■ What is expected
All of the material below is to be retyped exactly.

■ Information supplied
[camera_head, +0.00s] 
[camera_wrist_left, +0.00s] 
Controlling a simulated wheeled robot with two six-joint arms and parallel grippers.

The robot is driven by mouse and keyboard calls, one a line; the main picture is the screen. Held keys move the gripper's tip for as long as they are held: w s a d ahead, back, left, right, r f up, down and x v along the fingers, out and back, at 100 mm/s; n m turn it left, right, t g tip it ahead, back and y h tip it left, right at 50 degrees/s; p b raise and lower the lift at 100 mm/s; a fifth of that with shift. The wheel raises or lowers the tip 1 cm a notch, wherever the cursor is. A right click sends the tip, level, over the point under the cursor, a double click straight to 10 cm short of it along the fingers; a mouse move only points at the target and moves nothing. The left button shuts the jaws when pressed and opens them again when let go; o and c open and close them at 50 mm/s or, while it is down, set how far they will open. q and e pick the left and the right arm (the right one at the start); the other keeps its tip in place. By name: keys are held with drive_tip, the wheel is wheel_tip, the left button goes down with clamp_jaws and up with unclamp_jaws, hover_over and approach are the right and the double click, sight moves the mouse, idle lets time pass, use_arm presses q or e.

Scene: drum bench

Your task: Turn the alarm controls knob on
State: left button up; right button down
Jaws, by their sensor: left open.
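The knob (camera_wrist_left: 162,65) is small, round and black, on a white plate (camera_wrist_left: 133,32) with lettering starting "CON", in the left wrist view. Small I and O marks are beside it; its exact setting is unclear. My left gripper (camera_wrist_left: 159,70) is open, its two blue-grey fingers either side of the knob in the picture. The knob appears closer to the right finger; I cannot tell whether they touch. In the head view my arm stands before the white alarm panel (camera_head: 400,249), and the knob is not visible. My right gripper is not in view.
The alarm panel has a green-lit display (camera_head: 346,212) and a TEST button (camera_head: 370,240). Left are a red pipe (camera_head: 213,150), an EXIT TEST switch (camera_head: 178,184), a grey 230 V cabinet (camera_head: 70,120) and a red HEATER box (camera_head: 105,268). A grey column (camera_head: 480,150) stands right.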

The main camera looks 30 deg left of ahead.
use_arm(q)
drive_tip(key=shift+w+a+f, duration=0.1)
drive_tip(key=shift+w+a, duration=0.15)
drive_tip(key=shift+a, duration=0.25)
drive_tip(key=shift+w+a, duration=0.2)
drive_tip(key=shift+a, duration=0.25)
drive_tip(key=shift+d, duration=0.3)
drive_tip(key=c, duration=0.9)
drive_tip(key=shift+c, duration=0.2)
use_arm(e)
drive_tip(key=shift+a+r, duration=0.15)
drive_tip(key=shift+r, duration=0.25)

■ Response for this exercise
[camera_head, +0.00s] 
[camera_wrist_left, +0.00s] 
Controlling a simulated wheeled robot with two six-joint arms and parallel grippers.

The robot is driven by mouse and keyboard calls, one a line; the main picture is the screen. Held keys move the gripper's tip for as long as they are held: w s a d ahead, back, left, right, r f up, down and x v along the fingers, out and back, at 100 mm/s; n m turn it left, right, t g tip it ahead, back and y h tip it left, right at 50 degrees/s; p b raise and lower the lift at 100 mm/s; a fifth of that with shift. The wheel raises or lowers the tip 1 cm a notch, wherever the cursor is. A right click sends the tip, level, over the point under the cursor, a double click straight to 10 cm short of it along the fingers; a mouse move only points at the target and moves nothing. The left button shuts the jaws when pressed and opens them again when let go; o and c open and close them at 50 mm/s or, while it is down, set how far they will open. q and e pick the left and the right arm (the right one at the start); the other keeps its tip in place. By name: keys are held with drive_tip, the wheel is wheel_tip, the left button goes down with clamp_jaws and up with unclamp_jaws, hover_over and approach are the right and the double click, sight moves the mouse, idle lets time pass, use_arm presses q or e.

Scene: drum bench

Your task: Turn the alarm controls knob on
State: left button up; right button down
Jaws, by their sensor: left open.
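The knob (camera_wrist_left: 162,65) is small, round and black, on a white plate (camera_wrist_left: 133,32) with lettering starting "CON", in the left wrist view. Small I and O marks are beside it; its exact setting is unclear. My left gripper (camera_wrist_left: 159,70) is open, its two blue-grey fingers either side of the knob in the picture. The knob appears closer to the right finger; I cannot tell whether they touch. In the head view my arm stands before the white alarm panel (camera_head: 400,249), and the knob is not visible. My right gripper is not in view.
The alarm panel has a green-lit display (camera_head: 346,212) and a TEST button (camera_head: 370,240). Left are a red pipe (camera_head: 213,150), an EXIT TEST switch (camera_head: 178,184), a grey 230 V cabinet (camera_head: 70,120) and a red HEATER box (camera_head: 105,268). A grey column (camera_head: 480,150) stands right.

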The main camera looks 30 deg left of ahead.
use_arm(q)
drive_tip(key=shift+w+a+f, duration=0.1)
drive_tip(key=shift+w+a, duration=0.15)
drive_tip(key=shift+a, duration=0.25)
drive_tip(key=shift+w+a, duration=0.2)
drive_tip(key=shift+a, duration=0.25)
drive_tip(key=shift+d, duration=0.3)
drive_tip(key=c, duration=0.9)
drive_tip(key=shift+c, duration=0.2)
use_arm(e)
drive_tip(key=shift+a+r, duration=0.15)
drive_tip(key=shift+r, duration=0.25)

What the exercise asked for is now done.